Metcalf misses first game since 1982 and Sailors win to advance

Written by Donnie Wilkie on May 4, 2013 | Herald-Tribune


STEWART, Fla. - Through all of 32 springs, 987 baseball games and who knows how many bunt signals, pinch hitters and pitching changes, Clyde Metcalf has been there.


Until Saturday.


Sarasota High’s legendary baseball coach, attending daughter Robyn’s graduation from Florida State University, was officially marked as “absent” for the first time since taking the job in 1982. His Sailors, however, rolled to a business-as-usual, 6-1 road victory over South Fork in a Class 7A-Region 3 quarterfinal.


Brandon Chapman’s two home runs — a two-run blast in a four-run third inning and a solo shot in the seventh — earned Sarasota (21-6) a fourth opportunity against Venice in Tuesday’s semifinals.


So much was the same. But so much was different. Metcalf’s 52 state playoff wins put him ahead of all but seven Florida "schools" all-time.


“He’s a family guy,” said Mark Aschenbrenner, a 25-year assistant who filled Metcalf’s sizable managerial shoes for a day. “I’m sure it was a painful decision for him, but he was going to do what’s best for his family, which is to see his baby daughter graduate from Florida State.


“I feel good that he had the confidence in the rest of the staff to come over here and get a W.”


A rainout Thursday caused Metcalf (783-204 with five state titles from 1987-96 and a sixth in 2007) to make a difficult choice. Now all that remains is figuring out a way around the Indians, who have outscored the Sailors 11-2 and shut them out twice, including 3-0 in the 7A-District 11 final.


Venice easily dispatched Sebastian River 8-1 in a Thursday quarterfinal.

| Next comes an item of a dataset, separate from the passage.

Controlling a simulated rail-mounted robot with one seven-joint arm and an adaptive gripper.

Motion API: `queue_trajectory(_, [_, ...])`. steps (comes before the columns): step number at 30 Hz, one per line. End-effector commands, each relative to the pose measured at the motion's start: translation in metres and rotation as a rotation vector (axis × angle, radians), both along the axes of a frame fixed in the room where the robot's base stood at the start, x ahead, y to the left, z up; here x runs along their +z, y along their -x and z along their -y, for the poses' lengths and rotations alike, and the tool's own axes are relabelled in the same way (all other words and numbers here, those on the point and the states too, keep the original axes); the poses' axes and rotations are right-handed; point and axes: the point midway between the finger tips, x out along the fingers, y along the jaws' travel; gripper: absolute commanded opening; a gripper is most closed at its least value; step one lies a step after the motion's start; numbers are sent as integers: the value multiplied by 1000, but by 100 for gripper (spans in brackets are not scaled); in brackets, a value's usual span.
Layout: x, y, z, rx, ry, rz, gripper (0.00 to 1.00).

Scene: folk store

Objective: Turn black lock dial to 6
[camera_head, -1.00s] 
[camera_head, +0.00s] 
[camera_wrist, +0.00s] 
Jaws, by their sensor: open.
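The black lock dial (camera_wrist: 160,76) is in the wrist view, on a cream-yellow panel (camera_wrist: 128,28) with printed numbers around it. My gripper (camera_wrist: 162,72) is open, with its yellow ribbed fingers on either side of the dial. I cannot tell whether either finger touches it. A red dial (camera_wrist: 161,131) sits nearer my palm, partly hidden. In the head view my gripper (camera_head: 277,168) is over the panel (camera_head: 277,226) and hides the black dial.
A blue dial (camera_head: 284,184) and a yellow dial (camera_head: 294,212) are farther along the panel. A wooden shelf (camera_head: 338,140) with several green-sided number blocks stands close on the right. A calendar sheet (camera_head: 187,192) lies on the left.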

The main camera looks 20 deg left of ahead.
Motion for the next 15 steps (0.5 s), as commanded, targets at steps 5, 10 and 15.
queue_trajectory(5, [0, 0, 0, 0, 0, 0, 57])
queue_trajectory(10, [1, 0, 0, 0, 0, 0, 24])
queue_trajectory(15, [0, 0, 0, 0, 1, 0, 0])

“It’s definitely a little different looking down the third-base line and not seeing him,” said designated hitter Dylan White, who was 3-for-4, stole two bases, scored two runs and drove in Sarasota’s second run with a third-inning, line-drive single to right field. “But our whole team was focused on Venice. We came here to do our business and that’s what we did.”


Chapman followed White’s RBI single with his two-run homer to left-center off Bulldogs left-hander Jason Popovich, who was roughed up for 10 hits in seven innings. The seventh-inning encore gave Chapman (.333, 18 RBI) four homers for the season.


Popovich had retired seven of the first eight batters he faced.


“I think it was just seeing (Popovich) one more time,” Chapman said. “Our first at-bats, we were taking good swings, we just weren’t squaring up the way we’d like. The second at-bat, we just erupted.”


Zach McMullen walked and Dylan Busby singled to right-center with one out in the third, before Jason Sierra’s RBI groundout brought White to the plate.


Chapman, Busby and Evan Mendoza each added two hits for the Sailors.


Mendoza (four hits, six strikeouts in five innings) and Josh Knies (four strikeouts in two perfect innings) kept South Fork (15-11) guessing from the start, allowing only four hits. The Bulldogs’ only run came in the bottom of the fifth, when Brando Centrone singled to left and later scored on an error.


White had led off the Sailors’ fifth with a single, stole second, moved to third on a fly ball and scored on a throwing error to make it 5-0.


“Whenever you’ve got a lead, there’s a lot less stress,” said the right-handed Mendoza, who is 5-1 with a 0.99 ERA in 10 starts. “That’s when I succeed, when I don’t think about it. I was just throwing curve balls and getting ahead in the count.”


Just what Metcalf would have ordered.


“These guys have been well-prepared all year long,” Aschenbrenner said. “I’ve been Clyde’s assistant for 25 years and we’ve all been together . . . Clyde, Eddie (Howell), Ted (Lyke) and I. We all think the same and we all have the same philosophies, so it really wasn’t a big deal.


“We talk about hitting the ball the other way. We talk about putting pressure on the defense, putting (baserunners) in motion, and those are the things we did today.”


"It may be about a situation that just occurred on the field, someone was out of position. Late in the game we may bring them together and say, 'All right, we have to get a man on base. If we get a man on base, guys, we are playing for a run. Mentally start preparing yourself for that. We're going to bunt or hit-and-run. If we get a man on second base, you have to hit the ball to the right side of the infield to move him up.' ... It's man-on-man, let's go get him and see what happens. That's, to me, baseball."